# [GIVEN RECORDS]
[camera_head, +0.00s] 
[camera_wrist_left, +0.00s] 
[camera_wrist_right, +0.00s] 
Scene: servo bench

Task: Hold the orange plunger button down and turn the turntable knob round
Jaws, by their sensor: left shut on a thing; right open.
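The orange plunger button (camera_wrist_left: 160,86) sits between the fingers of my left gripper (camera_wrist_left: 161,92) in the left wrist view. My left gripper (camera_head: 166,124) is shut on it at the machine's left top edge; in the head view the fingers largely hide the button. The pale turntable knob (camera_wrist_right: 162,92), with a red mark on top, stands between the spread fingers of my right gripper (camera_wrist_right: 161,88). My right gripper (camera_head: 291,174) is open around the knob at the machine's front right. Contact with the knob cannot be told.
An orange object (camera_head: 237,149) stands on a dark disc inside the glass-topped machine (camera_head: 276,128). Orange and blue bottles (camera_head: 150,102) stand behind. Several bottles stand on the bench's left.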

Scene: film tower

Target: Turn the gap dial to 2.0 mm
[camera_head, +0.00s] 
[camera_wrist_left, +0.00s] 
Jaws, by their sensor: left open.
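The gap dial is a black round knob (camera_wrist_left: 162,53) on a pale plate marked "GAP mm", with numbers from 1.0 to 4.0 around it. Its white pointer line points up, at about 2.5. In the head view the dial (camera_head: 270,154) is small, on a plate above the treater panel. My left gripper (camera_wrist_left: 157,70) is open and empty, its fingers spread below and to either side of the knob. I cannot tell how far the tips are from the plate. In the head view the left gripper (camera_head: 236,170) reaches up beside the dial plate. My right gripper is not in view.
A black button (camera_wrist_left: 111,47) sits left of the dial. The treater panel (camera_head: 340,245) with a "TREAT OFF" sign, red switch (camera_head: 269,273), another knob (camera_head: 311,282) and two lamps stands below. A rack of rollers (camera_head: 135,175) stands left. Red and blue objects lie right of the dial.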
* * *
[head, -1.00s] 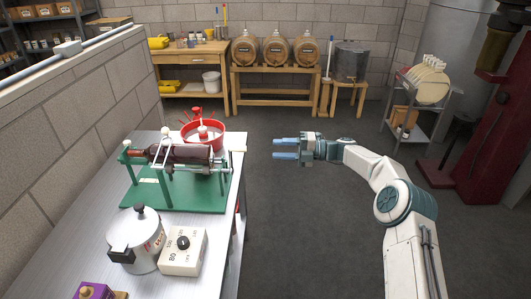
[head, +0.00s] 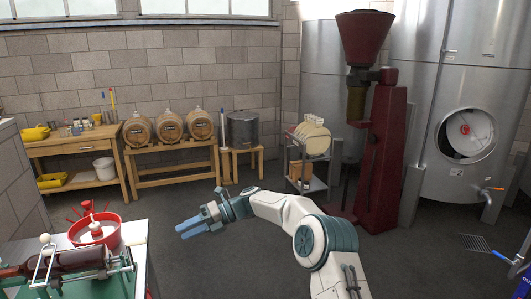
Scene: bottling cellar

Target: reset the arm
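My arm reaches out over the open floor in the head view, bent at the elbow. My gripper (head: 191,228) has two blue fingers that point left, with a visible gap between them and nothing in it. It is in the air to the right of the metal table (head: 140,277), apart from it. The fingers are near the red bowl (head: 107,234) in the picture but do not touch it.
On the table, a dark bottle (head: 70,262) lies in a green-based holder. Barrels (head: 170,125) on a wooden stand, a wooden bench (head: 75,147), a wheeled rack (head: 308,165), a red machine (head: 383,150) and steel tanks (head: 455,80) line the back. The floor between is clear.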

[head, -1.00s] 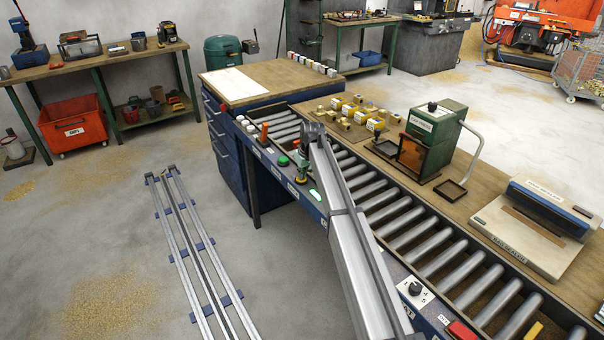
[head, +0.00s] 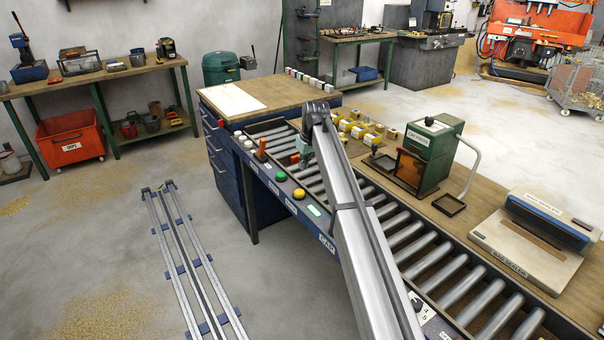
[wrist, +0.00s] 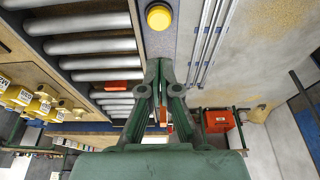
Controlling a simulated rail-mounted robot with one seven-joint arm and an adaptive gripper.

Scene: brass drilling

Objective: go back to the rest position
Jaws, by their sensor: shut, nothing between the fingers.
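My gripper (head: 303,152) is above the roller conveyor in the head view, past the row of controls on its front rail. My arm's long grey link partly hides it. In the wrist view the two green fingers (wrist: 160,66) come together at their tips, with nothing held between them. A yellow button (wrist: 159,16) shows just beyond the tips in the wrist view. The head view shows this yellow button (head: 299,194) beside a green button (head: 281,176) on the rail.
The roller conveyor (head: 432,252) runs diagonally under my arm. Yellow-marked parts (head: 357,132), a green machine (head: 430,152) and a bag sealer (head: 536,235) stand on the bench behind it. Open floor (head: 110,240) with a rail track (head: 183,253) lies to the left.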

# [WHAT THIS TASK INVOLVES]
Of all the lines in the listing above, how many contain the word "Scene"? Answer with the number alone.

# [OUTPUT FOR THIS EXERCISE]
4